## Start Extracted entries

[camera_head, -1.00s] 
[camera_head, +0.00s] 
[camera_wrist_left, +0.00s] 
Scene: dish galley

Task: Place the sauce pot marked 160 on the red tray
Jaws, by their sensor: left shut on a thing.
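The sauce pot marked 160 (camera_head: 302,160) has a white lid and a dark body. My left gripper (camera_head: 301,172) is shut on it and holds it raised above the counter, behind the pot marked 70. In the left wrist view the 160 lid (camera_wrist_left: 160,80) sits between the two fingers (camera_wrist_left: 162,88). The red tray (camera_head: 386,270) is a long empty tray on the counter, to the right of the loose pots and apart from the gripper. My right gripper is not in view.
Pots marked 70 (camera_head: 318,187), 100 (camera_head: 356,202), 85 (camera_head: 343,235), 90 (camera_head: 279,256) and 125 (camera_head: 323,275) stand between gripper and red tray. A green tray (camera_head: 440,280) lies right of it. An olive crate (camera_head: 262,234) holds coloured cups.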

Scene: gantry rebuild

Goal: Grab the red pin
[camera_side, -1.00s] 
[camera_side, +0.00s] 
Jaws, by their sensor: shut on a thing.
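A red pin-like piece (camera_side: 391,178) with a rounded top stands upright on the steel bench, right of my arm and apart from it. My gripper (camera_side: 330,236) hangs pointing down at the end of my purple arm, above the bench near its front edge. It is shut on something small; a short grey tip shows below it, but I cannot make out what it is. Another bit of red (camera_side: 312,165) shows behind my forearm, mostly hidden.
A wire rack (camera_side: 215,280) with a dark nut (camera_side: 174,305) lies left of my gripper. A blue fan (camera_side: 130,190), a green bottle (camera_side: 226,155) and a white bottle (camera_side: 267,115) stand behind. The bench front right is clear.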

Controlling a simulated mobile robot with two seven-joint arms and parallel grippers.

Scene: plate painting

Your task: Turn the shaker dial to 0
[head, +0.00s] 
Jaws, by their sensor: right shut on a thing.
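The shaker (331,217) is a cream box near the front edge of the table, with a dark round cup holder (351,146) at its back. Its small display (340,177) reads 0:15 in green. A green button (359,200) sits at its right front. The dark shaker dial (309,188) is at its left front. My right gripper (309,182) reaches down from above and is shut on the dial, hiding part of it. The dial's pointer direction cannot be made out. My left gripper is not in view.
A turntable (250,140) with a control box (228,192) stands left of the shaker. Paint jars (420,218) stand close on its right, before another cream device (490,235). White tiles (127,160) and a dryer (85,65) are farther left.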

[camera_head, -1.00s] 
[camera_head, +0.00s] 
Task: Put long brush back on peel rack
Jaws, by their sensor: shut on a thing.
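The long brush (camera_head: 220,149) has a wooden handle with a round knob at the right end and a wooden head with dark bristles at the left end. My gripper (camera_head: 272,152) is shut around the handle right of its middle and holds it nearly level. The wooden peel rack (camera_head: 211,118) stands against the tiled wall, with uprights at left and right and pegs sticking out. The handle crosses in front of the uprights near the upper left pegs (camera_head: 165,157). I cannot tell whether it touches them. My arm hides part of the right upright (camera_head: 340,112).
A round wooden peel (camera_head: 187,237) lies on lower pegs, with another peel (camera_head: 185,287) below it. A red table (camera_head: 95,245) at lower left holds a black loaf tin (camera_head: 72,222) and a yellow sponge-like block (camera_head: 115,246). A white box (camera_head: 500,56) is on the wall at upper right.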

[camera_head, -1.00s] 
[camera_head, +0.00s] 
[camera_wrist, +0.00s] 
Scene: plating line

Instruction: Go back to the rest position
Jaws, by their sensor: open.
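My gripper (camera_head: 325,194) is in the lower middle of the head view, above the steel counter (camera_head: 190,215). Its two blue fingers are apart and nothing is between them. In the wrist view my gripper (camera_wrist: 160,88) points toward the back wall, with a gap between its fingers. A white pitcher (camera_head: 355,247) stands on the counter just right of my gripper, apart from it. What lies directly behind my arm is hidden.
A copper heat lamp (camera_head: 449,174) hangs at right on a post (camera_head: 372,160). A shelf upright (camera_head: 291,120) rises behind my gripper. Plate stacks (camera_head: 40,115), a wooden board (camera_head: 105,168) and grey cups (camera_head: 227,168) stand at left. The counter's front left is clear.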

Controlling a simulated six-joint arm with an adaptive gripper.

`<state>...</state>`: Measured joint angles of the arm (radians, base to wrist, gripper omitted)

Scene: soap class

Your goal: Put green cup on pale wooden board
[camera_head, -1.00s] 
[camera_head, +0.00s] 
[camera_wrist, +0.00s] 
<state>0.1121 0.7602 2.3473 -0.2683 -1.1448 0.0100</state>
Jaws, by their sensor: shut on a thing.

## End Extracted entries

### Written request
Of the lines in this listing, how many contain "Your"? Reply with the number and nothing more.

### Solution
2